Of the four elements of the Buddha’s teachings that have been identified as uniquely his – something that isn’t also found in other religious traditions of the time – one is the emphasis on becoming autonomous of others in our practice.

Stephen Batchelor presented this proposition during a presentation at St Paul’s Cathedral, London, in March 2011, at a meeting organised by The Guardian titled ‘Uncertain minds: how the west misunderstands Buddhism’. An extract from this talk has been circulating as ‘Buddhism in a nutshell’:

[A] phrase you find in the early texts quite a lot: the person who has entered into the path has become independent of others in the Buddha’s teachings. And yet today so often we find this emphasis on finding a teacher, becoming devoted to the teacher, somehow almost surrendering your autonomy in order – as in the Tibetan schools would say – to receive the blessings of the lama or the guru, which to me is totally alien to the originality of what the Buddha first presented.

As well as not having gurus, for secular Buddhists there are no ten commandments (like those found in the Hebrew Bible), there are no 613 commandments (the Jewish mitzvot), nor are there five, eight or ten precepts (as found in ancestral Buddhism), or 227 rules for male monastics and 311 rules for women monastics (as in some Theravada traditions).

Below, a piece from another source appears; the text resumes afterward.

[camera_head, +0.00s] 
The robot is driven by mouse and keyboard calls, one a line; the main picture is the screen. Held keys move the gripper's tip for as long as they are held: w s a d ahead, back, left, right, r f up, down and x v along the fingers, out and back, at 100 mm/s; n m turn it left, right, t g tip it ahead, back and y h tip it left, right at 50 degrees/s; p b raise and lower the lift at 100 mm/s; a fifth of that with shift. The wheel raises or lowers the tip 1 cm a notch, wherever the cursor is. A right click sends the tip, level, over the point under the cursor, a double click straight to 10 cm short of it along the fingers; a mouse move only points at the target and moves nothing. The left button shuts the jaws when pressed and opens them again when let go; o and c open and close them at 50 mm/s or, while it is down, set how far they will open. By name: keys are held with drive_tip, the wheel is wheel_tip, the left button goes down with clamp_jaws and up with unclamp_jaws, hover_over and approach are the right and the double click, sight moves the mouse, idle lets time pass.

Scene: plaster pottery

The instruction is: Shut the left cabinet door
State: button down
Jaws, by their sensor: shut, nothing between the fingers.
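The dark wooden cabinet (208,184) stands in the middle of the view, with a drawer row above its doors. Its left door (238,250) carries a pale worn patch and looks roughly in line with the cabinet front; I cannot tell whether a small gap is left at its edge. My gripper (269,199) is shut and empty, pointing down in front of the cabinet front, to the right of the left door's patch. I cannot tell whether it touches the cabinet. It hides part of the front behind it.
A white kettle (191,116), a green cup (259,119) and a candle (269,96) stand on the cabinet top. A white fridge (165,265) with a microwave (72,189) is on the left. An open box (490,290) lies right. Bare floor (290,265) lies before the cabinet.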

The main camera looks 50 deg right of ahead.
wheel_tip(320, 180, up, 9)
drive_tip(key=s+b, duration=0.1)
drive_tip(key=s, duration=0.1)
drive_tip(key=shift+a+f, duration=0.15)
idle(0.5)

Rather than guide our behaviour with a legalistic list of rules, we suggest that people develop an understanding of causality, an understanding in which all phenomena arise in dependence with other phenomena:

If this exists, that exists; if this ceases to exist, that also ceases to exist.

From this way of looking at things, a kind of ethics known as situational ethics arises. To fully get to grips with this, we put in time developing a meditation practice in which we:

❖    embrace the difficulties and unavoidable aspects of the human condition

❖    let go of the dictates of reactivity, allowing them to just ‘be’

❖    stop, and experience the calm and clarity of spaciousness, and

❖    act, cultivating creative engagement as a way of being in the world.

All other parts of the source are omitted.